“Experience enlarges the space for the self to swim in.” – George Eliot, from a manuscript in “Writing Britain” at the British Library.
A month of travel has left me with more than I can say, and more than I can put into words, even to myself, even as I’m settling into a fall sabbatical writing schedule again. Two big trips: one in quest of Keats, Byron, and the Shelleys with my mother – a powerful experience of making meaning together, now that we have to spend our lives 1100 miles apart – and one to the Aspen Institute’s Wye Summer Seminar, a journey into the self in many more, and more wonderful, ways than I expected. Isn’t this always the way when you travel? You find touches of the familiar and loved that endure from your own life and large and small encounters with the new – so many experiences and feelings that keep pressing outward, gently, on the walls of the self, which is always threatening to collapse in on you like a badly rigged tent, confining you in a small, closed, stifling space that comes, if you aren’t careful, to seem like your natural home. The old challenge is new and urgent all over again: how do I keep giving my life texture and forward momentum and depth, a gripping surface that keeps me from drifting inattentively through my days? How do I do and write the things that keep me moving out into this world, even when I am staying at home? New senses and spaces have opened in me, whole fields and woods: cleared or discovered, perhaps they were always there.

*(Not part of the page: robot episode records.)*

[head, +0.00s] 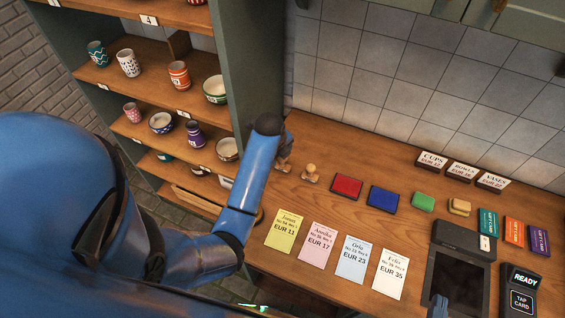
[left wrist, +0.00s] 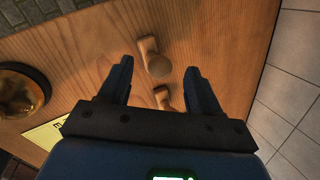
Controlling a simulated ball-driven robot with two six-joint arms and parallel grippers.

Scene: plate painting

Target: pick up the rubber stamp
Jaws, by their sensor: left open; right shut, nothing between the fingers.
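Two small wooden stamps with round knob handles stand at the back left of the wooden counter. One stamp (head: 311,174) is in clear view, and the other stamp (head: 284,166) is partly hidden by my left arm. In the left wrist view, one stamp (left wrist: 157,64) stands between and beyond the open fingers of my left gripper (left wrist: 159,66). The other stamp (left wrist: 162,97) shows lower, partly covered by the gripper body. The left gripper holds nothing; I cannot tell its exact height above the stamps. My right gripper (head: 438,306) is shut and empty at the bottom edge, by the dark terminal.
A red pad (head: 347,187), a blue pad (head: 384,198) and a green block (head: 423,202) lie right of the stamps. Price cards (head: 284,230) lie in front. A shelf of cups (head: 178,75) stands left; a tiled wall (head: 385,80) is behind. A round amber dish (left wrist: 22,92) shows in the left wrist view.

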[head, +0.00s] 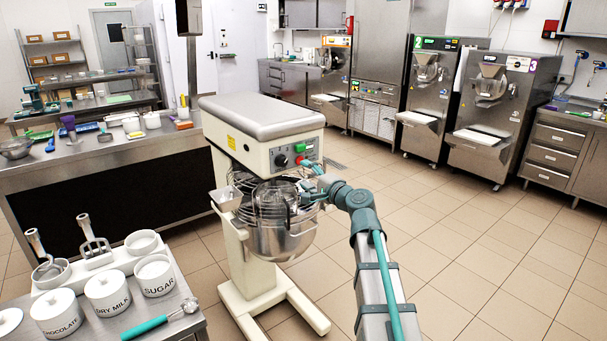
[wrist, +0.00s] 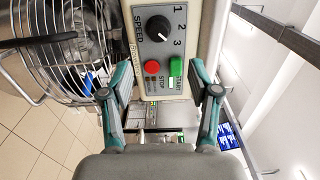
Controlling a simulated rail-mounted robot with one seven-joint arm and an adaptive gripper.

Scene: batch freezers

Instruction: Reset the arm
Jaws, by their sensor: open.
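My arm reaches out to the planetary mixer (head: 262,118), a cream machine with a wire bowl guard and a steel bowl. My gripper (head: 309,181) is at the mixer's front, beside its control panel (head: 292,157). In the wrist view my gripper (wrist: 160,94) is open, with its two teal fingers apart and nothing between them. Beyond the fingers are the black speed knob (wrist: 159,29), the red stop button (wrist: 152,67) and the green start button (wrist: 175,66). The left finger appears close to the wire guard (wrist: 45,45); I cannot tell whether they touch.
A steel counter (head: 115,150) with tools stands behind left. At the front left, a table holds white canisters (head: 108,290) and a teal-handled scoop (head: 160,322). Batch freezers (head: 497,112) line the back right. Tiled floor (head: 470,250) is clear on the right.

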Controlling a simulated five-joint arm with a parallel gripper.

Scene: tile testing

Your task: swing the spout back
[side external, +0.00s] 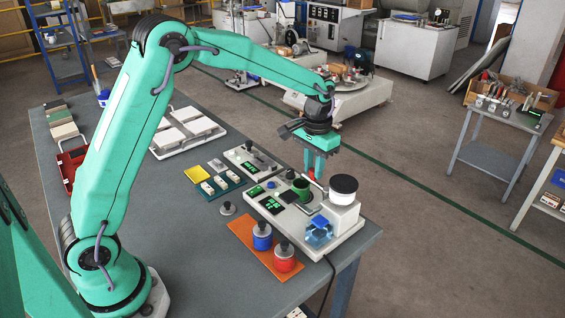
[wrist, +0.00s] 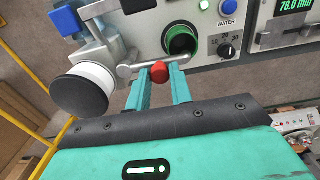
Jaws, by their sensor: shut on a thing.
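The spout (wrist: 127,71) is a thin metal tube with a red knob (wrist: 159,71) in the wrist view. It runs along the front of the grey bench unit (wrist: 205,80), just below a green-lined round opening (wrist: 181,42). My gripper (wrist: 160,80) has its two teal fingers on either side of the red knob and is shut on it. In the side external view my gripper (side external: 318,174) points down at the unit (side external: 285,215), between the green cup (side external: 301,189) and the black-topped white cylinder (side external: 343,186). The spout is mostly hidden there.
An orange mat (side external: 243,236) holds a blue jar (side external: 262,238) and a red jar (side external: 285,261). A blue clear part (side external: 319,232) is at the unit's front. A smaller device (side external: 250,160) and a white rack (side external: 187,128) stand behind.

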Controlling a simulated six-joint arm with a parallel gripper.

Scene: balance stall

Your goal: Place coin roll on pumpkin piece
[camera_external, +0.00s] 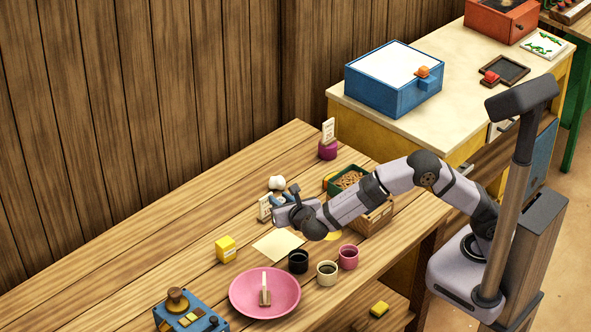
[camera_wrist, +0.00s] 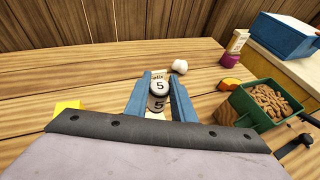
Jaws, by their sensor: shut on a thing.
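The coin roll (camera_wrist: 158,88), a small pale cylinder with a 5 on it, is between the blue fingers of my gripper (camera_wrist: 160,80) in the wrist view. My gripper is shut on it. In the external view my gripper (camera_external: 281,198) is over the middle of the wooden table, and I cannot make out the coin roll there. The orange pumpkin piece (camera_wrist: 230,84) lies on the table to the right of my gripper in the wrist view, beside the green crate. In the external view its orange edge (camera_external: 329,181) shows at the crate's left end, partly hidden.
The green crate (camera_wrist: 246,104) holds brown pieces. A white round object (camera_wrist: 179,66) stands beyond my gripper. A magenta card holder (camera_external: 328,151) is farther back. Dark, cream and pink cups (camera_external: 348,257) and a pink plate (camera_external: 240,300) are nearer. The left back of the table is clear.

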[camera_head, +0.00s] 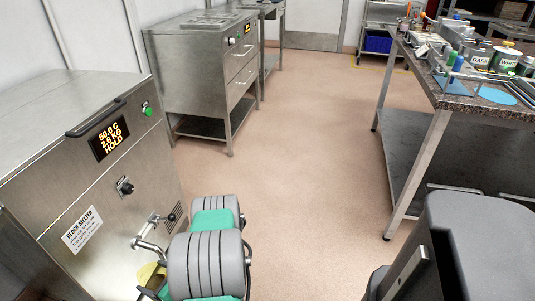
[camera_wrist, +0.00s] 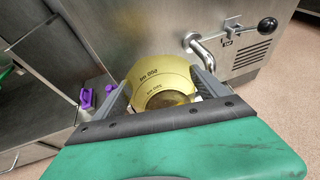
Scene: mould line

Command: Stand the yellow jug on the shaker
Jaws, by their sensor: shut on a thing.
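The yellow jug (camera_wrist: 160,73) with dark volume marks is between the fingers of my gripper (camera_wrist: 163,88) in the wrist view. My gripper is shut on it. Something brownish shows inside the jug; I cannot tell how full it is. In the head view only a yellow piece of the jug (camera_head: 151,272) shows, low beside the melter's tap, mostly hidden by my arm. The jug is close to the bent tap pipe (camera_wrist: 203,48); I cannot tell whether they touch. I cannot pick out the shaker for certain in either view.
The block melter (camera_head: 85,165) stands at left, its display reading 50.0 C, 2.6 KG, HOLD. Its tap lever (camera_wrist: 267,25) sticks out. A steel drawer cabinet (camera_head: 205,60) stands behind. A cluttered worktop (camera_head: 480,108) is at right. The floor (camera_head: 300,130) between is clear.

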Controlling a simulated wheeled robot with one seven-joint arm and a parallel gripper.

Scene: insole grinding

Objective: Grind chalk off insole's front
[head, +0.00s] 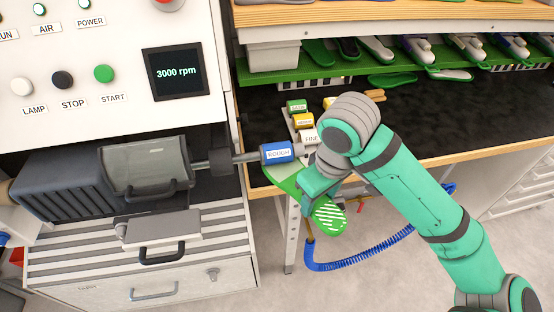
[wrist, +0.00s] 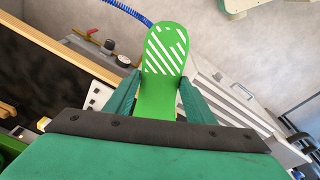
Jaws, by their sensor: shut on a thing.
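A green insole (head: 328,216) with white chalk stripes on one end is held by my gripper (head: 318,187). In the wrist view, the insole (wrist: 166,50) sticks out beyond the fingers, its striped rounded end pointing away from me. My gripper (wrist: 160,95) is shut on its narrower middle, one finger on each side. In the head view the insole's other, plain green end shows left of the gripper, just below the blue roller marked ROUGH (head: 278,152). I cannot tell whether it touches the roller. The roller sits on a grey shaft from the grinding machine (head: 145,165).
The machine's display (head: 176,72) reads 3000 rpm. Labelled spare rollers (head: 303,121) stand on the bench behind the ROUGH roller. A blue coiled hose (head: 365,255) hangs below the bench. Open floor lies in front of the bench.

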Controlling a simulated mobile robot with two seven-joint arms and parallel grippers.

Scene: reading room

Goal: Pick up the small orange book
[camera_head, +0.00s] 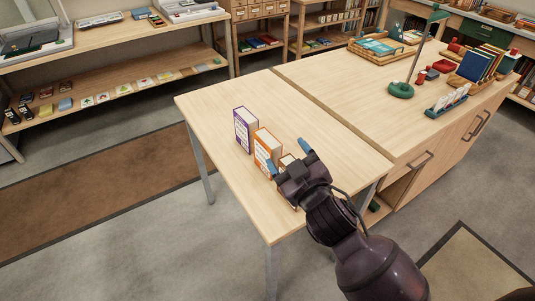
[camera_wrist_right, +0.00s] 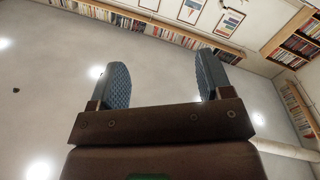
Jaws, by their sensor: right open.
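An orange book (camera_head: 261,153) with a white label stands upright on the light wooden table (camera_head: 215,101). A purple book (camera_head: 241,132) stands upright to its left and farther back. Part of a third, pale-paged book (camera_head: 286,160) shows between the fingers of my right gripper (camera_head: 290,157); its cover colour is mostly hidden. My right gripper is open, just right of the orange book in the head view. In the right wrist view its two blue pads (camera_wrist_right: 162,83) are wide apart with nothing seen between them. My left gripper is not in view.
A cabinet desk (camera_head: 330,75) adjoins the table on the right. The table's left and far parts are clear. Shelves (camera_head: 110,75) stand at the back left.

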In January I will take fifteen students on a month-long trip retracing the steps of Mary Shelley and the Keats-Shelley circle through England and Europe, in and around the years of writing Frankenstein. This was the planning trip, starting in London. In the British Library, I wandered, overwhelmed with pleasure and awe, among manuscripts including Emily Bronte’s Gondal notebook and Charlotte’s draft of Jane Eyre (open to the “Gytrash” passage) and Virginia Woolf’s crossouts of lines from Mrs Dalloway and George Orwell’s notes for The Road to Wigan Pier, including a letter about what he was seeing – just like his prose, his handwriting is deft, sensual, and clear. With animated little stick figures (just like the ones in the Sherlock Holmes story “The Adventure of the Dancing Men”) he’d illustrated the process of removing coal from the coal face: which miner shovels out, which direction the coal belt moves. And then I stood in front of one of three surviving copies of Tyndale’s New Testament in English, a battered, hand-sized book open to Matthew 7: “Care not therfore for the daye foloynge. For the daye foloynge fhall care ffor yt fylfe. Eche dayes trouble ys fufficient for the fame filfe day.” From teaching at a Lutheran school – and from Hilary Mantel’s novels – I had reason to know how long it takes a human body to burn, how rightous the motivations of those who light the torch. Tyndale burned for words on a page that need no translation to the literate sixteenth-century English layperson, or to me.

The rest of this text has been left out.